His Lordship found in law:
“That the petitioner is entitled to matriculate arms on ancient user before 1672 and with a difference congruent to descent illegitimately through Margaret Douglas of Bonjedward from William, Earl of Douglas, and Margaret, Countess of Angus…
The Lord Lyon, King of Arms (Innes of Learney) stated that…
Reverting to Andrew Douglas, 1st of Timpendean, third son of George Douglas of Bonjedward, in 1479, the pedigree of this House of Bonjedward is carried back to Margaret Douglas, illegitimate daughter of William Douglas, Earl of Douglas, by Margaret Stewart, Countess of Angus, eldest daughter and heiress of Thomas Stewart, Earl of Angus. By a Countess of Angus the Earl of Douglas had also an illegitimate son, George, upon whom the Countess settled, by due feudal procedure, the dignity and estates of the Earldom of Angus, which have since descended in the line of that George, who duly became Earl of Angus, which line, following the events of 1455 and a grant of the forfeited duthus, Douglasdale, was taken to have become chief by settlement and came to be recognised, and bore arms, as chief of the name of Douglas.
The position of Margaret Douglas, the Earl of Douglas's illegitimate daughter by Margaret, Countess of Angus, is different, because no step was taken, as in the case of her brother, George, to bring her in as an heir of tailzie even to the Angus succession, and accordingly she remains in the status of the Earl's natural daughter, but her children took or bore the name of Douglas and, as we see, have done so for five and a half centuries.

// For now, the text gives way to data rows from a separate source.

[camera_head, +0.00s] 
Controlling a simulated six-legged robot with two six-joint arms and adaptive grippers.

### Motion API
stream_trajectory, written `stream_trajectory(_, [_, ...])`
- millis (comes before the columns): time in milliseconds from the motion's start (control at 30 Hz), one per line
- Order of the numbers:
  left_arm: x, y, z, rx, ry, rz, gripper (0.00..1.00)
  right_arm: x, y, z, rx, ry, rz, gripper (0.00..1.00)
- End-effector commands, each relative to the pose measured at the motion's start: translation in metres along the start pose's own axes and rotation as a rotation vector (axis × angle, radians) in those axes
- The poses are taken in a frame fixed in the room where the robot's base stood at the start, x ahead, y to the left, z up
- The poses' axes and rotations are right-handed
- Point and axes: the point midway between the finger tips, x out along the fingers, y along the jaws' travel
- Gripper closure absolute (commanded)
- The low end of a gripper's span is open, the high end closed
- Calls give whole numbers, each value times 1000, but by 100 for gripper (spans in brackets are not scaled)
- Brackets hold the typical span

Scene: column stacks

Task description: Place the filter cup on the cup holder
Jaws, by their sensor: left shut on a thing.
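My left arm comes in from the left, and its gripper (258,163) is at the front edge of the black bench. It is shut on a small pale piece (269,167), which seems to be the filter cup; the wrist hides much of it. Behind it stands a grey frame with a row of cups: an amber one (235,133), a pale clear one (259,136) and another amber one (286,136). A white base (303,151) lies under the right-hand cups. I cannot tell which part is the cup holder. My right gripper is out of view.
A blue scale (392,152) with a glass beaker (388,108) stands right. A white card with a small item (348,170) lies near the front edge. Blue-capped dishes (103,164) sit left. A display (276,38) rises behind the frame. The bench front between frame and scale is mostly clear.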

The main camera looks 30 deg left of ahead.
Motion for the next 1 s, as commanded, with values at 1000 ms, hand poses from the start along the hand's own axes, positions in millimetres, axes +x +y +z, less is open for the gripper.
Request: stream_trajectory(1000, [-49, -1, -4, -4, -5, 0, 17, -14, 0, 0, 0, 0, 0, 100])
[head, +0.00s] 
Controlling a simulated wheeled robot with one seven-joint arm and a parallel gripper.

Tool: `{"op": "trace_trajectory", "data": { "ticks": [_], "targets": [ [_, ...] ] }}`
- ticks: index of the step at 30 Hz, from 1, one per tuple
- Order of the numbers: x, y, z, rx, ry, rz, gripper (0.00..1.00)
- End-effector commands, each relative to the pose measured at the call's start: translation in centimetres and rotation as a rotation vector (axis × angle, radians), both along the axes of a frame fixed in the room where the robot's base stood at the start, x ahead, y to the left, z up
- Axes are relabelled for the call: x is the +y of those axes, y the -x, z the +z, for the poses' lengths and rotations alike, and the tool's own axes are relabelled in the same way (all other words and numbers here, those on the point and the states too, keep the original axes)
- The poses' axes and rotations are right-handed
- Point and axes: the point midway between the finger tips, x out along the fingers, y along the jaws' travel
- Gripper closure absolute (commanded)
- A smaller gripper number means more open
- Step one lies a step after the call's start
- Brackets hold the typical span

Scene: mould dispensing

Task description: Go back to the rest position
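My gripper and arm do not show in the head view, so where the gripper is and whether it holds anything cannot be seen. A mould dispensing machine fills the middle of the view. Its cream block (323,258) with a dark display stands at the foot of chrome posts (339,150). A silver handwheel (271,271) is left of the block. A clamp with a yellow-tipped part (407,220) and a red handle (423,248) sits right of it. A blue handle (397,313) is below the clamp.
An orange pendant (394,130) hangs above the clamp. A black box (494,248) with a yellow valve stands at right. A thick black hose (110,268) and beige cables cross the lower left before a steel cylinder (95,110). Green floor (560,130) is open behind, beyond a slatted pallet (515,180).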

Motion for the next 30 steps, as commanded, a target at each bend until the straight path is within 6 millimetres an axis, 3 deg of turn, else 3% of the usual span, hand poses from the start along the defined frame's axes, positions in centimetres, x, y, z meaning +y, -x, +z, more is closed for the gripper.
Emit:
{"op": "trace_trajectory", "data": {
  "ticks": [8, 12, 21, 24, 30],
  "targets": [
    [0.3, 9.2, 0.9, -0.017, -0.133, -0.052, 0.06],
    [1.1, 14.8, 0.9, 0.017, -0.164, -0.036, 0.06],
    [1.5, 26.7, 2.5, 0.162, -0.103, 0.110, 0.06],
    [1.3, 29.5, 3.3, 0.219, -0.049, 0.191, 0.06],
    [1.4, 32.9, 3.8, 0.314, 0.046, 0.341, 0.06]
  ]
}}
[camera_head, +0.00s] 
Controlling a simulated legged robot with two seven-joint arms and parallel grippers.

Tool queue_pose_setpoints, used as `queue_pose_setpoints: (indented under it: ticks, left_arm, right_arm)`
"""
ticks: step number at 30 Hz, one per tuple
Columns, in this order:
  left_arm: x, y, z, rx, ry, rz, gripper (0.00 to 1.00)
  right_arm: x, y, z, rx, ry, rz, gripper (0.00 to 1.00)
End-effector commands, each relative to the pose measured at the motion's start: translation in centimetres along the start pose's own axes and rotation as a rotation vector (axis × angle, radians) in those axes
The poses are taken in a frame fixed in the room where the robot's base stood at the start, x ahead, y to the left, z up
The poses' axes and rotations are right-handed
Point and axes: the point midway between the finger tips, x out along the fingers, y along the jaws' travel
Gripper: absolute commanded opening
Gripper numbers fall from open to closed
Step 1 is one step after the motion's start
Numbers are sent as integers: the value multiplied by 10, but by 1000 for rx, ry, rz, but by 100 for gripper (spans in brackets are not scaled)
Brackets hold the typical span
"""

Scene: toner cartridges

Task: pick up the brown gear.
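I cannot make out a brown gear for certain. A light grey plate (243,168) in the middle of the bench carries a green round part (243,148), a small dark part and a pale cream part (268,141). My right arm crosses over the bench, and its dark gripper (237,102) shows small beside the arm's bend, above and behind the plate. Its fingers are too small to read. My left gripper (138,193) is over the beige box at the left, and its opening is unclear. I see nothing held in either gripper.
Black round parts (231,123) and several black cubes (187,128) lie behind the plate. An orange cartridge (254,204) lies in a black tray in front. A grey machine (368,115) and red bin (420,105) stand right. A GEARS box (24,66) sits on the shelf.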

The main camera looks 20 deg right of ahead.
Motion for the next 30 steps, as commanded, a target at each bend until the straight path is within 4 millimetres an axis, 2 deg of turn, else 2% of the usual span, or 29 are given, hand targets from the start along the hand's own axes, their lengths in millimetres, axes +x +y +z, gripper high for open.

Her husband appears as Thomas filio Johannis, and by this person Margaret Douglas was mother of John Douglas of Bonjedward, ancestor of the Bonjedward and Timpendean line above mentioned. There is nothing to say who Thomas and his father, John, were. They may have been Douglasses, early cadets of the main line of Douglas, but on the other hand, the presence of a saltire (a diagonal cross – by me) in chief in the arms in one seal of Douglas of Bonjedward and Timpendean suggests that Filio Johannis was a latinisation of Johnston.
Anyway, I do not consider it necessary to investigate the origins of Margaret's husband further, since there is no doubt about the foundation of the house originating in Margaret herself and her grant of the lands of Bonjedward in 1404. There is evidence of use of the arms by members of the family prior to 1672, first in the person of John Douglas of Bonjedward, 1450, who bore the paternal coat of arms with a label of three points gules charged with three mullets argent for difference. This suggests to me that Margaret and John sought to hold themselves out as the next line in “remainder” to the Angus inheritance after issue of her father, Earl George (cf. also Nisbet's System of Heraldry, p. 79). (Margaret's father was Earl William - by me). The painting of the genealogical tree of the House of Douglas to which he refers shows that an effort was there made to deduce Bonjedward legitimately from a third son of Angus. In the light of modern knowledge this is evidently incorrect, and it probably just shows the result of the self-assumed label difference on the painter of the pedigree. That is what correct differencing by the Lord Lyon is to guard against…”
Any theories that Margaret Douglas and the Bonjedward line commenced from any of the Earls of Angus are incorrect suppositions. (by me).